Find every line of the listing below where "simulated" appears, and copy it.

(Data from robot episodes)
:::::
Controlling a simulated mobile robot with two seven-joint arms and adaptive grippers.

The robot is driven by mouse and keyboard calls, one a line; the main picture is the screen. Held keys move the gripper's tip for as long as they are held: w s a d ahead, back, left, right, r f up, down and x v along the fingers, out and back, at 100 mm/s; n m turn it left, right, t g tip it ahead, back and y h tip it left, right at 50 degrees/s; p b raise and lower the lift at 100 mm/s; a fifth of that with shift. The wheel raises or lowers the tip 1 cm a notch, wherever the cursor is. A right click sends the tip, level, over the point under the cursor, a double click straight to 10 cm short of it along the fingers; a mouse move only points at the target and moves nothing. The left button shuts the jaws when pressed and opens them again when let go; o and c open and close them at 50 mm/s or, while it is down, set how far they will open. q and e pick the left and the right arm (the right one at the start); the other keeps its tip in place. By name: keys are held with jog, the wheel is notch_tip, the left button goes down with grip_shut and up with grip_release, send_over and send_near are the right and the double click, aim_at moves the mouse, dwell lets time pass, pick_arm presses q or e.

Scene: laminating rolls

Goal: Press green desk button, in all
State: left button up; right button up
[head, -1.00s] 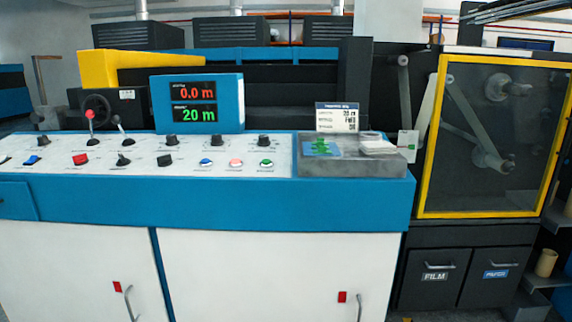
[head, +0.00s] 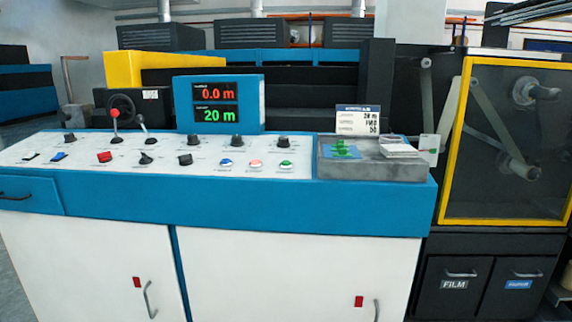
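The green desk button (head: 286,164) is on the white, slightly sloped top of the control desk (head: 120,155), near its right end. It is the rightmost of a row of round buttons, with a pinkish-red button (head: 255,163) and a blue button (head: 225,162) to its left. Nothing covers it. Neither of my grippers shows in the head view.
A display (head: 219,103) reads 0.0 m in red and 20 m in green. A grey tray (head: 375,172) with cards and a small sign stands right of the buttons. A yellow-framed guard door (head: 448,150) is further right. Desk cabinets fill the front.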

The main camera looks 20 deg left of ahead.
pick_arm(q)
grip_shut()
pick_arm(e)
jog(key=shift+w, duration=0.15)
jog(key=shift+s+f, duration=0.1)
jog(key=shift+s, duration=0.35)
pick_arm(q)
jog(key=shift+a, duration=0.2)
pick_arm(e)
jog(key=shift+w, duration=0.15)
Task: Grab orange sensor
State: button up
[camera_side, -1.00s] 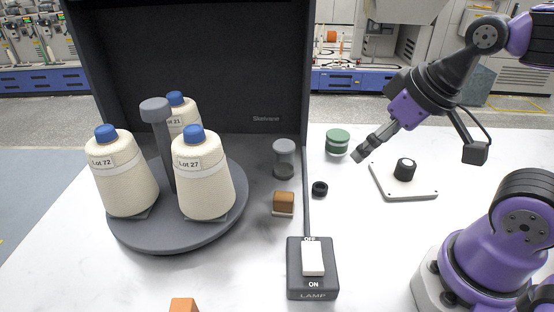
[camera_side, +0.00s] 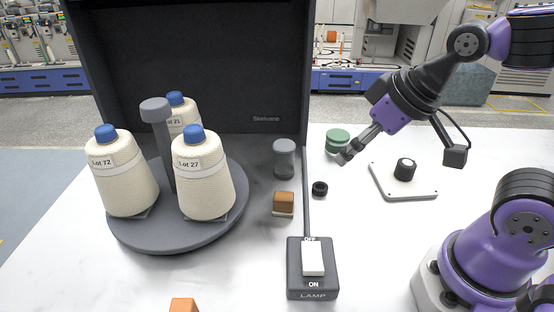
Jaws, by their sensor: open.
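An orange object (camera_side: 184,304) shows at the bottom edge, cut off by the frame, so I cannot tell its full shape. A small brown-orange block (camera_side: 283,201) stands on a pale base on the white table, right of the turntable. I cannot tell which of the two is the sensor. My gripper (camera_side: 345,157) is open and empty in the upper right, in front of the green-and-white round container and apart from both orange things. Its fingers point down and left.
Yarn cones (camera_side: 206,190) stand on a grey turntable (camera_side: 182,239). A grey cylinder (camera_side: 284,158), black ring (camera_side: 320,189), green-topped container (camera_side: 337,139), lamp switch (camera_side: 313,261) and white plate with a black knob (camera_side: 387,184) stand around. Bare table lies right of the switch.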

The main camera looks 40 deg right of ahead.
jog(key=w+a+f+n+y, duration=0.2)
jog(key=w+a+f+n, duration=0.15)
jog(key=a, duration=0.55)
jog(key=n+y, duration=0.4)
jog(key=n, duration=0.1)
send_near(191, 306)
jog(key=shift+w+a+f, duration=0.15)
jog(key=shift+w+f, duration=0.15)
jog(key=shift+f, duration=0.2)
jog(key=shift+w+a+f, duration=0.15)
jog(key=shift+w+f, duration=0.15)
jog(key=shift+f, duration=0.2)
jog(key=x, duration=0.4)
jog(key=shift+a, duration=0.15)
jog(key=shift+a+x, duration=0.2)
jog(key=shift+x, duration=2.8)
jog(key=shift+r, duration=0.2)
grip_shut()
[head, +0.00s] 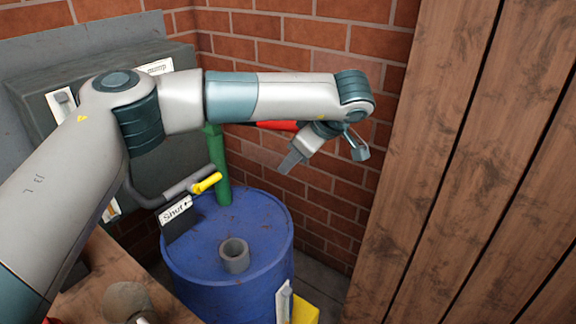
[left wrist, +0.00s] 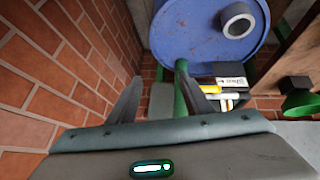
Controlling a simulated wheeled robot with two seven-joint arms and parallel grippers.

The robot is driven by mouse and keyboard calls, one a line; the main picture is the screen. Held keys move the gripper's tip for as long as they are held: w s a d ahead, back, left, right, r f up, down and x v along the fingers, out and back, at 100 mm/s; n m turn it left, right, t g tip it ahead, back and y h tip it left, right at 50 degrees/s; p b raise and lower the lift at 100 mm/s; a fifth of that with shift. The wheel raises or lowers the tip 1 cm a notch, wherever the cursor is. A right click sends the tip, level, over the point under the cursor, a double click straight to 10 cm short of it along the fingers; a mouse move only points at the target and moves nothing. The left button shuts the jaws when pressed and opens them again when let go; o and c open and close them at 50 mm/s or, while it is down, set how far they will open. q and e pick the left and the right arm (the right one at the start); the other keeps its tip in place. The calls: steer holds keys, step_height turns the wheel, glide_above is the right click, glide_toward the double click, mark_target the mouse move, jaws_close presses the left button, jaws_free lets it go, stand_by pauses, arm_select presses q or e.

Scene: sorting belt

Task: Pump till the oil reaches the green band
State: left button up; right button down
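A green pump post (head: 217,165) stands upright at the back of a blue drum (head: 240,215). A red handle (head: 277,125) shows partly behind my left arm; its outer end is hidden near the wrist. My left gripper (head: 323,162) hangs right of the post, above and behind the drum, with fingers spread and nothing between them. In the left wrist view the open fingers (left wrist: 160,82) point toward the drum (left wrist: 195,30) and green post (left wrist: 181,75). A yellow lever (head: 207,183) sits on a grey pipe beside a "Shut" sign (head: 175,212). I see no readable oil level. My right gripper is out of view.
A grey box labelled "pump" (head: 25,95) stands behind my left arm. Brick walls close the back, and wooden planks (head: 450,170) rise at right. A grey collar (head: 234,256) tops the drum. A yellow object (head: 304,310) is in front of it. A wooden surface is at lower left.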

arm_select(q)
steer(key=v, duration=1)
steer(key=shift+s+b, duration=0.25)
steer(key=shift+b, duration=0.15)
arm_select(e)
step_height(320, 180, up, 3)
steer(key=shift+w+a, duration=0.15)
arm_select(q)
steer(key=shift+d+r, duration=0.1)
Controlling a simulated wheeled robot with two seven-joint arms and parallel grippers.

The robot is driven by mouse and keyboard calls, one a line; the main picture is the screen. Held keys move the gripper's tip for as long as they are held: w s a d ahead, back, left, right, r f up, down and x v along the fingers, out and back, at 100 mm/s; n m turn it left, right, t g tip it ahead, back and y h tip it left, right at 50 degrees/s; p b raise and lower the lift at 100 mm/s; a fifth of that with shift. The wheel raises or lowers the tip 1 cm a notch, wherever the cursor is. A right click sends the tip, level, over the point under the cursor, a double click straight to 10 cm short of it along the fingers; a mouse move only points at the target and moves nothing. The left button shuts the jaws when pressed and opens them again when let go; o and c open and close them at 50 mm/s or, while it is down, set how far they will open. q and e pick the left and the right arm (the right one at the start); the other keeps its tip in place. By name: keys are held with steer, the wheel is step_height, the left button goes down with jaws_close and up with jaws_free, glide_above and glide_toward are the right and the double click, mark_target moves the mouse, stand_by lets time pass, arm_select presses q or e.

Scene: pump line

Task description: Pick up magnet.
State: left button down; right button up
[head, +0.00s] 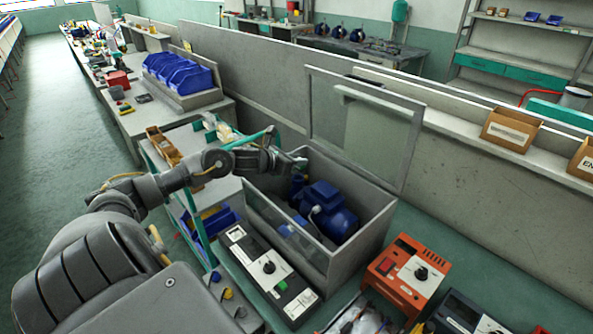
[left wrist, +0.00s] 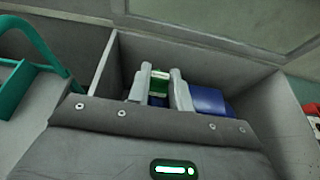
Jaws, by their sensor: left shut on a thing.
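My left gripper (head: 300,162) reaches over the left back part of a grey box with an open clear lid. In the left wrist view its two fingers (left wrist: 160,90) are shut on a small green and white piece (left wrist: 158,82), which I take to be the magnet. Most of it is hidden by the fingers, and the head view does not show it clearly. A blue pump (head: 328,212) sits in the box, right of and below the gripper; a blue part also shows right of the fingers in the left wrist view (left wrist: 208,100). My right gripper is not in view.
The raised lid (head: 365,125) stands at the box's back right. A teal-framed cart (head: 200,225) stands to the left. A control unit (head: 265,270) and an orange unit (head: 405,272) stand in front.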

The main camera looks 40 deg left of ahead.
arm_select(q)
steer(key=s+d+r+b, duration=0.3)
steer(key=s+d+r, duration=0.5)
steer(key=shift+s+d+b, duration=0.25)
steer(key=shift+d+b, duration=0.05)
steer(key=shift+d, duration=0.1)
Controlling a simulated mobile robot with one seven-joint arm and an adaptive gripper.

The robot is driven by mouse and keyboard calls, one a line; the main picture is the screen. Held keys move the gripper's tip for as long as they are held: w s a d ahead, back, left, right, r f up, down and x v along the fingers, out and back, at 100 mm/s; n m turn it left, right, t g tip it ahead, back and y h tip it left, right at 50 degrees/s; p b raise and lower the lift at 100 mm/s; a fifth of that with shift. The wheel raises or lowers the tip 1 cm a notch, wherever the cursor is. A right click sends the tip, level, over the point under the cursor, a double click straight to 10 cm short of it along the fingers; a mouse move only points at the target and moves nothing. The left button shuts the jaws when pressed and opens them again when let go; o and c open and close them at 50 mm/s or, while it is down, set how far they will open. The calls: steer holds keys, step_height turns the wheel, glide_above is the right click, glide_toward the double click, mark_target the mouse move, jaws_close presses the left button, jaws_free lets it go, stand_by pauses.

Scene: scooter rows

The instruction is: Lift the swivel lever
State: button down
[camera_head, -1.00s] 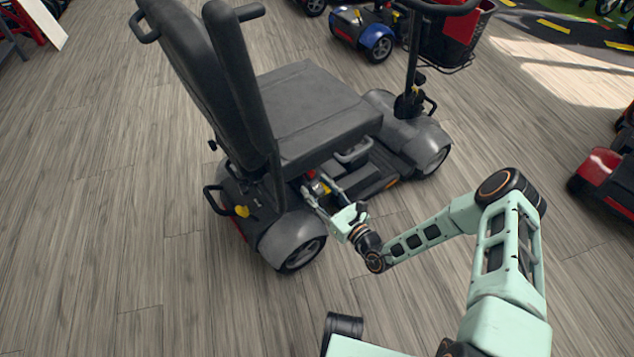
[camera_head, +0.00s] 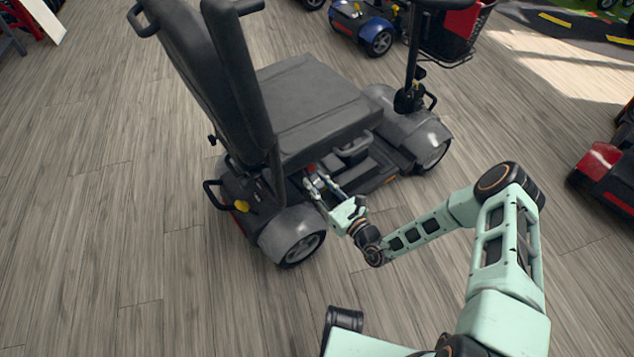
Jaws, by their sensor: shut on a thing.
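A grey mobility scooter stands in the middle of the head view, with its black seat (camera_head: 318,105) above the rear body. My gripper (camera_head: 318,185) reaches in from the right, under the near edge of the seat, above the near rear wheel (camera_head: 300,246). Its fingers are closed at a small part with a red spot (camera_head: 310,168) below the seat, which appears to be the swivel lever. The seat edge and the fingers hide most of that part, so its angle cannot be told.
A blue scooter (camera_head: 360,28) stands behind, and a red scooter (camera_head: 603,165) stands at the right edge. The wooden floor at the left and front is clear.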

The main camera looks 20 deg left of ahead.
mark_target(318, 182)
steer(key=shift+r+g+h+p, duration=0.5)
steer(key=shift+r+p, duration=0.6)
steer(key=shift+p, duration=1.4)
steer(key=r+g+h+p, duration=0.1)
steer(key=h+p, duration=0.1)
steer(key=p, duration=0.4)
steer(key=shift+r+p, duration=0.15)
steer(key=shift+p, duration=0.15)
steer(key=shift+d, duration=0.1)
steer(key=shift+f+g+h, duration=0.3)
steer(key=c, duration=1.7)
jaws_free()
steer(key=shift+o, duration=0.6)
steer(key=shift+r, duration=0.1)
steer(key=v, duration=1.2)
:::::
* _Solved exercise_
Controlling a simulated mobile robot with two seven-joint arms and adaptive grippers.
Controlling a simulated wheeled robot with two seven-joint arms and parallel grippers.
Controlling a simulated wheeled robot with two seven-joint arms and parallel grippers.
Controlling a simulated mobile robot with one seven-joint arm and an adaptive gripper.

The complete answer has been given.